P/1 – Mas a senhora aprendeu as coisas em casa? Tudo.

R – Foi. Era em casa. Casa mesmo.

P/1 – E essa educação dos pais? Respeito aos mais velhos. Como que era?

R – Ah, tinha. Hoje não tem. Hoje não tem; eu posso dizer que não tem. Antes pra trás todo mundo respeitava. Pai, mãe, avó, mais velhos. Mas hoje nem os pais eles querem respeitar.

P/1 – O que as meninas aprendiam era diferente dos meninos ou era igual?

R – (risos). Era igual. Pois é.

P/1 – E as brincadeiras com os irmãos? Brincavam do quê?

R – De nada. (risos). Não tinha brincadeira. Brincava com nada.

P/1 –Mas trabalhava?

R – Trabalhava. A gente ficava dentro de casa fazendo as coisas. Quando chegamos estava tudo cansada. Depois que estava rapaz. Tinha o horário de chegar e o horário de sair. E nós ficávamos dentro de casa com mamãe. E assim ia vivendo. Mas acho que hoje tem muita diversão pro povo se divertir.

P/1 – O que tem de diversão agora?

R – Ah, é só o bar. É a diversão que tem. E só vive brincando.

P/2 – _____________.

R – Ah, sim. Tinha uma festa, mas já...

P/2 – ________.

R – Tinha a festa de Joana D´Arc, era um negócio de centro. Era muito animada, muito boa. Mas só que o dono agora adoeceu, não pode mais seguir a festa dela.

P/2 – _____________

R – Eram as mulheres vestidas de traje de índio, de penacho, de flecha.

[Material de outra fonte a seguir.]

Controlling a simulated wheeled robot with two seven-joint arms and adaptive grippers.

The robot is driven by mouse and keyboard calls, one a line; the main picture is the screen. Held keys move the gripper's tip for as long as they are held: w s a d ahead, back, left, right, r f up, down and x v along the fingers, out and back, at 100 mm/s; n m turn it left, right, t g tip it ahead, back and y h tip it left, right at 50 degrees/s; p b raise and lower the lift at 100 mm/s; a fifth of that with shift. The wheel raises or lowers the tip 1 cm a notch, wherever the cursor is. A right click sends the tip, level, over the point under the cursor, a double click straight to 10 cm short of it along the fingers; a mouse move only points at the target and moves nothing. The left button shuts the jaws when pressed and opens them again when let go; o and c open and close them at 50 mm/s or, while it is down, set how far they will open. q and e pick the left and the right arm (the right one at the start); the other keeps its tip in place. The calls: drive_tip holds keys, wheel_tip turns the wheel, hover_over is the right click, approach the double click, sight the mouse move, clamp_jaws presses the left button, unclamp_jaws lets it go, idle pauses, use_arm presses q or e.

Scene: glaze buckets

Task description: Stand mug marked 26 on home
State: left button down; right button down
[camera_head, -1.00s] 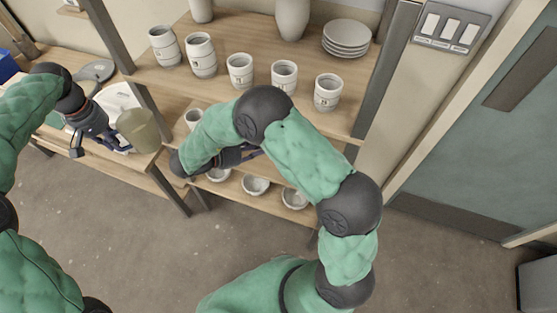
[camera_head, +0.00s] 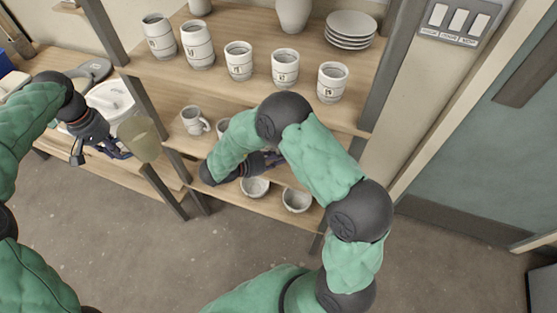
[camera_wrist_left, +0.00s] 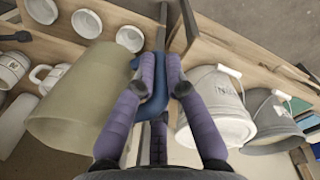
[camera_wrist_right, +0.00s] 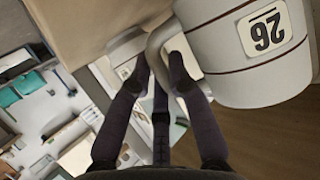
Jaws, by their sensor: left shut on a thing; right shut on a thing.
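The mug marked 26 (camera_wrist_right: 225,70) is large at the upper right of the right wrist view. It is white with dark bands, and its number label appears upside down. My right gripper (camera_wrist_right: 160,72) is shut on its handle. In the head view my right gripper (camera_head: 273,161) is at the lower shelf, mostly behind my arm, and I cannot make out the held mug there. My left gripper (camera_head: 118,148) is shut on the blue handle (camera_wrist_left: 155,88) of a translucent yellowish jug (camera_head: 141,140). The jug also shows in the left wrist view (camera_wrist_left: 75,105). I cannot identify home.
Several marked cups (camera_head: 238,62) and stacked plates (camera_head: 350,28) stand on the upper shelf (camera_head: 215,88). A mug (camera_head: 192,121) stands on the middle shelf, with bowls (camera_head: 296,199) below. Shelf posts (camera_head: 376,65) border the unit. Buckets (camera_wrist_left: 215,105) show beside my left gripper.

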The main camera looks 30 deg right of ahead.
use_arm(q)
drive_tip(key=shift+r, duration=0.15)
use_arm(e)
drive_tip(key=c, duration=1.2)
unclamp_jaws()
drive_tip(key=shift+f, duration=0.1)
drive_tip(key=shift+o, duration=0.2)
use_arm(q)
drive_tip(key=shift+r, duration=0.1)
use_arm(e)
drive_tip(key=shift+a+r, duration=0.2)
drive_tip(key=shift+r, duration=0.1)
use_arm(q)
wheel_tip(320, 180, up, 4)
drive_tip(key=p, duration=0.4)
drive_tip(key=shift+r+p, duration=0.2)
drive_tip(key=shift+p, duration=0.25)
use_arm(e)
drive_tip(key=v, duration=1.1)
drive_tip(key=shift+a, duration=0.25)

De arco na mão, outras com espadas. Era muito animado. Todos meses de novembro tinha essa obrigação a fazer. Mas ele adoeceu, não deu mais pra fazer e não teve quem se responsabilizasse pra tomar conta. É muito funda essa festa de Joana D´Arc, só ele mesmo que podia entender.

P/2 – _____

R – É.

P/1 – Tinha marujada? Como era a marujada.

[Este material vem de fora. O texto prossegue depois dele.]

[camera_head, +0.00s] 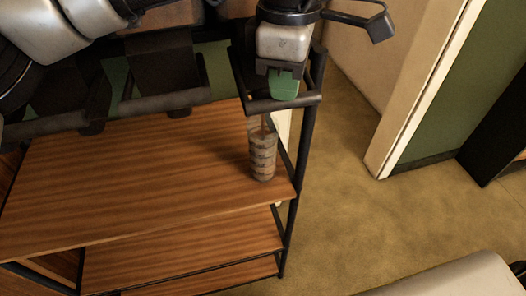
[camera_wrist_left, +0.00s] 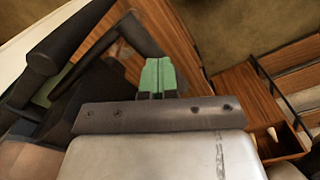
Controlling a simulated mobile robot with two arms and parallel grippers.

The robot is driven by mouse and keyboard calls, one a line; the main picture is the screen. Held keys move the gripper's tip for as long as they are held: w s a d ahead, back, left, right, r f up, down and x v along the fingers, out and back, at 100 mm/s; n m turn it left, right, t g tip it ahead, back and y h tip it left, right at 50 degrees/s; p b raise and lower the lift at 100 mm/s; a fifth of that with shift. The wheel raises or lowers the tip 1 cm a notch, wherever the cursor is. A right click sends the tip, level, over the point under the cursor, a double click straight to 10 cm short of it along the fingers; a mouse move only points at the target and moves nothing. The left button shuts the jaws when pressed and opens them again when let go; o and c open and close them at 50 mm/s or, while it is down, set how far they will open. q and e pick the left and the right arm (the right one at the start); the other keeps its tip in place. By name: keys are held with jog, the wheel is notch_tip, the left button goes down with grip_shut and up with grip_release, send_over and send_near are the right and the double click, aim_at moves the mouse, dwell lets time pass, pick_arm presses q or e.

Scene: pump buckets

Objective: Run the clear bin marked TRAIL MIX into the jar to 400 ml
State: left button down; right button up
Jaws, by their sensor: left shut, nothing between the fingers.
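A clear jar (camera_head: 262,158) with banded markings stands upright on a wooden shelf (camera_head: 120,190), near its right end. Its fill level is too small to read. A faint brownish streak shows at its top; I cannot tell whether it is falling food. My left gripper (camera_head: 284,88) is above and slightly right of the jar, at the black frame's right corner. Its green fingertips are shut and empty; they also show in the left wrist view (camera_wrist_left: 158,76). No TRAIL MIX label is readable, and the bin is not identifiable. My right gripper is not in view.
Dark chute-like parts (camera_head: 165,70) hang behind a black bar left of my gripper. A black post (camera_head: 303,140) stands right of the jar. Lower wooden shelves (camera_head: 180,262) lie beneath. The shelf left of the jar is clear, and open floor (camera_head: 390,215) lies right.

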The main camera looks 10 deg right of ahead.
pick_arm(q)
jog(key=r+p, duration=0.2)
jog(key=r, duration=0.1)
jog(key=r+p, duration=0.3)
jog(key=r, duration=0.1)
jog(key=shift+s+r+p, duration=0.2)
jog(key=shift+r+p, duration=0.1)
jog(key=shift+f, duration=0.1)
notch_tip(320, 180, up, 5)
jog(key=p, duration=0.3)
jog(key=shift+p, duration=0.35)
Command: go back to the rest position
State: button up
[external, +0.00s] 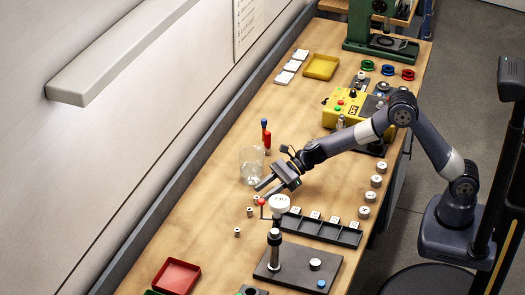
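My gripper (263,189) is at the end of my arm, which reaches left over the workbench (208,208) from my base at the right. It points down and to the left. Its two dark fingers look spread apart, with nothing visible between them. It is just right of and in front of a clear glass beaker (250,164) in the picture. A round white dial marked with figures (280,203), on a stand, is just below the fingers. I cannot tell the exact gap between the fingers and the dial or beaker.
A black stand base (325,270) and a dark slotted tray (338,233) lie near the gripper. A yellow control box (345,107) stands beneath my arm's far side. Several white round weights (370,196) line the bench's right edge. A red tray (176,276) is at lower left.

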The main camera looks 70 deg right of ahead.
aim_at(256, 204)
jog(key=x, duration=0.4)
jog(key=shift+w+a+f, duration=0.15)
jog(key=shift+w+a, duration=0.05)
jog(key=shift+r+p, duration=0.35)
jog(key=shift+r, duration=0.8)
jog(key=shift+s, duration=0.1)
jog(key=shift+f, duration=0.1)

R – Os homens, os marinheiros de branco. Boné de marinheiro, farda de marinheiro. Vocês conhecem os marinheiros de ___. A capitania. Tudo de branco, bonezinho. Soltava o barco no rio. Barco grande, enfeitado, cheio de flores, perfume. E soltava os barcos assim no rio. O barco descia, não sabia pra onde ele ia, cheio de presentes. Os marinheiros voltavam pra casa e iam brincar. Aquele giro. Acho que vocês ouviram falar, não? No giro do ____.

P/1 – Não. Conta pra gente.

R – Coisa que tinha. Tinha hoje acabou.

P/1 – Conta pra gente como que era?

R – É isso que estou lhe falando. Era assim.

P/1 – Giro?

R – É giro. Quando voltava pra brincar dentro dos centro. Era aquele giro, aquela roda de gente brincando. E a gente brincava.

P/1 – __________

R – É, a festa do ___ que a gente chamava de irmão. Os irmãos de luz.

P/1 – Quem participava?

R – Era meu cunhado. Mas ele não pode mais.

P/1 – Era só de homens? De mulheres?

R – Eram todos. As duas partes. Homens e mulheres. Tudo brincava.

P/1 – E a senhora trabalha desde que idade?

R – Ah, eu comecei a trabalhar desde novinha, pra ajudar a mamãe. Eu não reconheci pai, não. Mamãe ficou viúva. Eu fiquei com a idade de dois anos. Quando deu dos dez anos em diante eu comecei a trabalhar na roça. Na vazante. Plantar canteiro de coentro, alface, cebola, pimentão. A convivência da gente era isso. Assim que nem eu era todos. Assim.

P/2 – _________ festa de São Francisco?

R – Sim, ainda tem a festa de São Francisco. Parte de outubro, a gente saía nos barcos fazendo uma procissão no rio. Muita gente, quando a procissão volta, encosta aqui, tem a missa na beira do rio. O padre vem fazer celebração lá mesmo no rio, não vem aqui pra igreja. Lá mesmo faz a celebração. E tudo isso a gente vai se animando, tendo fé. E a gente vai andando. Era assim.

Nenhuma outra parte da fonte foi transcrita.